When to Avoid Exercise

Is there a time when you should actively avoid exercise? You better believe it! Get-Fit Guy explains when strenuous activity can actually do more harm than good.

Ben Greenfield
June 13, 2014

Recently, one of my clients came down with the flu. It was after she’d been through a tough week of exercise combined with starting a new job, and the one-two-combo of stress from exercise and stress from work seemed to simply be too much for her immune system.

But wait! Isn’t exercise supposed to make your immune system stronger and make you more resilient to stress?

Not necessarily.

In one recent study, researchers investigated the connection between life stress and resistance training gains by putting weightlifters with varying levels of stress in their personal lives through a weight training routine and monitoring their progress.

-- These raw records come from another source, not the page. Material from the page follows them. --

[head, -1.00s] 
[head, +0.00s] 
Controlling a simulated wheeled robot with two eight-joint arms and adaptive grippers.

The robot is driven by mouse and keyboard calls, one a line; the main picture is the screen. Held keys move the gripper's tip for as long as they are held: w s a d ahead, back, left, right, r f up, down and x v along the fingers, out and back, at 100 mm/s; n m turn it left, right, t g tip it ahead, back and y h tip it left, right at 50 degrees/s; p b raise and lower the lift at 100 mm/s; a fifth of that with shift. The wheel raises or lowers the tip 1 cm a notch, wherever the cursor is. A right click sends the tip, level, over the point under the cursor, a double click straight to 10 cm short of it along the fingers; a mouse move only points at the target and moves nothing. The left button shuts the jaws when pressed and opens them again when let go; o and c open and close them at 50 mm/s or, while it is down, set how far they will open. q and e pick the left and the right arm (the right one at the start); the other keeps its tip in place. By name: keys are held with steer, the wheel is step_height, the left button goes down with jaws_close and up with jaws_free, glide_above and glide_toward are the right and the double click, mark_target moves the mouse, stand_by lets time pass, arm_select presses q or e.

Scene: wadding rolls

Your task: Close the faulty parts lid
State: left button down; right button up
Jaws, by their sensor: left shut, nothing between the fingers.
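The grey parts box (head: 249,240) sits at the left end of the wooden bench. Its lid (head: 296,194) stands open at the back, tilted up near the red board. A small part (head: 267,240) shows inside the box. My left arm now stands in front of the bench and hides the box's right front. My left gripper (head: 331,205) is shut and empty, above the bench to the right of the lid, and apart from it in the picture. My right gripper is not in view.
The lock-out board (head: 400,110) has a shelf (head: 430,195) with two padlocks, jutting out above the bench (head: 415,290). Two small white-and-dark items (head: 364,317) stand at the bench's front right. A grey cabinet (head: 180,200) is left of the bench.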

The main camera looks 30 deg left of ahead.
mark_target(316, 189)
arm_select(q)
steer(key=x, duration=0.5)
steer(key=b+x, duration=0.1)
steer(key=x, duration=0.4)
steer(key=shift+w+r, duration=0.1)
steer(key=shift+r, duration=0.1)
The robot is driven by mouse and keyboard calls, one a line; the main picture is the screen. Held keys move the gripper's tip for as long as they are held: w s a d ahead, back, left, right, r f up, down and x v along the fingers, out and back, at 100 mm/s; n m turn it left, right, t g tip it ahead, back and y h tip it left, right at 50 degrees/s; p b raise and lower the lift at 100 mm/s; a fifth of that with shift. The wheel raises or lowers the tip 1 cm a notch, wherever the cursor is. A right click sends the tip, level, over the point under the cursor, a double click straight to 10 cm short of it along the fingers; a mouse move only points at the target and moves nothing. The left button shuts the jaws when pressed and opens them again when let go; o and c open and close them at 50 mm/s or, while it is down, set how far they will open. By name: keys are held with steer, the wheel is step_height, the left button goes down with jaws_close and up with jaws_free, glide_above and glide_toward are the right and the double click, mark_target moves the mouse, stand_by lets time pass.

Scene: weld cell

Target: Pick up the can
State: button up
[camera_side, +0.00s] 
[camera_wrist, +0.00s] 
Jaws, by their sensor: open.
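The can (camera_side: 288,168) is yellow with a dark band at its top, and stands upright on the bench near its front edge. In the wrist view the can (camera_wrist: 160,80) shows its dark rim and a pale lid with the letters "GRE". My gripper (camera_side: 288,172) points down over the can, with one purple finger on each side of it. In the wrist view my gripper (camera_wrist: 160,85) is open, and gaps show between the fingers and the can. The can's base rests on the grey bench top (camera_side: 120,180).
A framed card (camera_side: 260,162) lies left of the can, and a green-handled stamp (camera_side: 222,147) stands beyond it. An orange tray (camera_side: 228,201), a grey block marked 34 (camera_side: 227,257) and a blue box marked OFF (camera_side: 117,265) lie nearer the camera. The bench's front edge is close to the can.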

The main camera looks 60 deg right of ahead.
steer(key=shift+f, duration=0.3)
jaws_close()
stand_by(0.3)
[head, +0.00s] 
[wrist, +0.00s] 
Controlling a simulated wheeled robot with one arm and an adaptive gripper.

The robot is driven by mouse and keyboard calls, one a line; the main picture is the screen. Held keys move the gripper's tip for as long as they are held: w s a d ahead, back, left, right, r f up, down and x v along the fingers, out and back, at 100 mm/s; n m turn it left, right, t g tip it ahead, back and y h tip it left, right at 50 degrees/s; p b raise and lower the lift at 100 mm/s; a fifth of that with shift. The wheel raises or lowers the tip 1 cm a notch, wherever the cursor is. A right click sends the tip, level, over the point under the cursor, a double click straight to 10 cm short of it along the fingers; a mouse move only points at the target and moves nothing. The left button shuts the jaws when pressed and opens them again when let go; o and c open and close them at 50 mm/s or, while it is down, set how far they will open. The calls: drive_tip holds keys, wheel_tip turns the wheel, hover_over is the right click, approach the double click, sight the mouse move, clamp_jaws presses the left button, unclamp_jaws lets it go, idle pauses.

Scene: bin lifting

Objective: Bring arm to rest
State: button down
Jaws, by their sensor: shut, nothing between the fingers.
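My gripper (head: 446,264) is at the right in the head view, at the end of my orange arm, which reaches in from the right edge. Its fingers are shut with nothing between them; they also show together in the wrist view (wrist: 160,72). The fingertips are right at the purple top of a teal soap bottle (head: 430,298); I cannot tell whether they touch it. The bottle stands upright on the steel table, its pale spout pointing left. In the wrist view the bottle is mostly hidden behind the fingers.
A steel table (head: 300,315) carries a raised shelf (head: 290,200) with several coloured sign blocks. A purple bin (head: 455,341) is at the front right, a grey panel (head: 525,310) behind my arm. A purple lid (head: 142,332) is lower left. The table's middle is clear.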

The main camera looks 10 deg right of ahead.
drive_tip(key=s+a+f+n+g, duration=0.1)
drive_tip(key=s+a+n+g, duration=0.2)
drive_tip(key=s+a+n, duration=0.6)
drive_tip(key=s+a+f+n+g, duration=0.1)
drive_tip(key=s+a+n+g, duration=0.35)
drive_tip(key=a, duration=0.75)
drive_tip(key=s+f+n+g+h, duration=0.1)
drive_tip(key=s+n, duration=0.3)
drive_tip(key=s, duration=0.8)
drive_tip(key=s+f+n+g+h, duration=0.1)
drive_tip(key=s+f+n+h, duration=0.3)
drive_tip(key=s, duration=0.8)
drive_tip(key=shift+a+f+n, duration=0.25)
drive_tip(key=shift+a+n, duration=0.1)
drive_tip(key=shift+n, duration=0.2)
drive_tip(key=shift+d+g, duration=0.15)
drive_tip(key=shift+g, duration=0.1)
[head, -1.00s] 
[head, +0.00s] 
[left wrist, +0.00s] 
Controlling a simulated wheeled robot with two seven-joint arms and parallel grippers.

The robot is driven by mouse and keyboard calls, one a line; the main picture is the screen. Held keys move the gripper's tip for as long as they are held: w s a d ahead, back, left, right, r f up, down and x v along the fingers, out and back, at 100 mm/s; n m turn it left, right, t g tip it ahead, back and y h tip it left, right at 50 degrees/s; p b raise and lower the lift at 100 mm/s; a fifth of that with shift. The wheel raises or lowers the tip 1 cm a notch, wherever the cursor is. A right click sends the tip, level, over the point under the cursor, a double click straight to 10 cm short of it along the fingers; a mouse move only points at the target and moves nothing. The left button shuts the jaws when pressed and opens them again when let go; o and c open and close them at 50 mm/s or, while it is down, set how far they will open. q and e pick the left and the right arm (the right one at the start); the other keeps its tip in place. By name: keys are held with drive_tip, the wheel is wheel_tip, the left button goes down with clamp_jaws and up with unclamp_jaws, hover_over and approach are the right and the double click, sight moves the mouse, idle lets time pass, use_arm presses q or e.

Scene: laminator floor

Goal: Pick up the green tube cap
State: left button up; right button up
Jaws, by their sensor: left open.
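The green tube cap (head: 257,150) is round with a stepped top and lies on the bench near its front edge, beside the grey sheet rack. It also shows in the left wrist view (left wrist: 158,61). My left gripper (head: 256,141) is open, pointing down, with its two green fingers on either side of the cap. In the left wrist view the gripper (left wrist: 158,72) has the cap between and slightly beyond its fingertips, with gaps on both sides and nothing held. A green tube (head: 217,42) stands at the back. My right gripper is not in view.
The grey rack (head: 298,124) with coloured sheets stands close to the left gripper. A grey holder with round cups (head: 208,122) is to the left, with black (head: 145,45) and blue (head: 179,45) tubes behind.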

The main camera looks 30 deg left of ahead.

The final results showed that the low stress participants experienced a significantly greater increase in bench press and squat than their high stress counterparts. So it seems that high life stress may lower your ability to adapt to weight training!

But it gets more concerning.

second study looked into the connection between life-event stress, cortisol, and exercise recovery from hard workouts. The results showed that the higher the stress, the higher the cortisol and the longer the recovery.

So your take-away message is this: You shouldn’t be doing hard exercise while in a stressed state, whether that stress is coming from calorie restriction, a nutrient deficiency, relationship issues, a hectic job, or anything else that you find stressful. Instead, you should try to use relaxation techniques, stick to easy aerobic walks, yoga, and some light movement if you are stressed. Once you’ve handled the stress, jump back into the more difficult parts of your exercise program.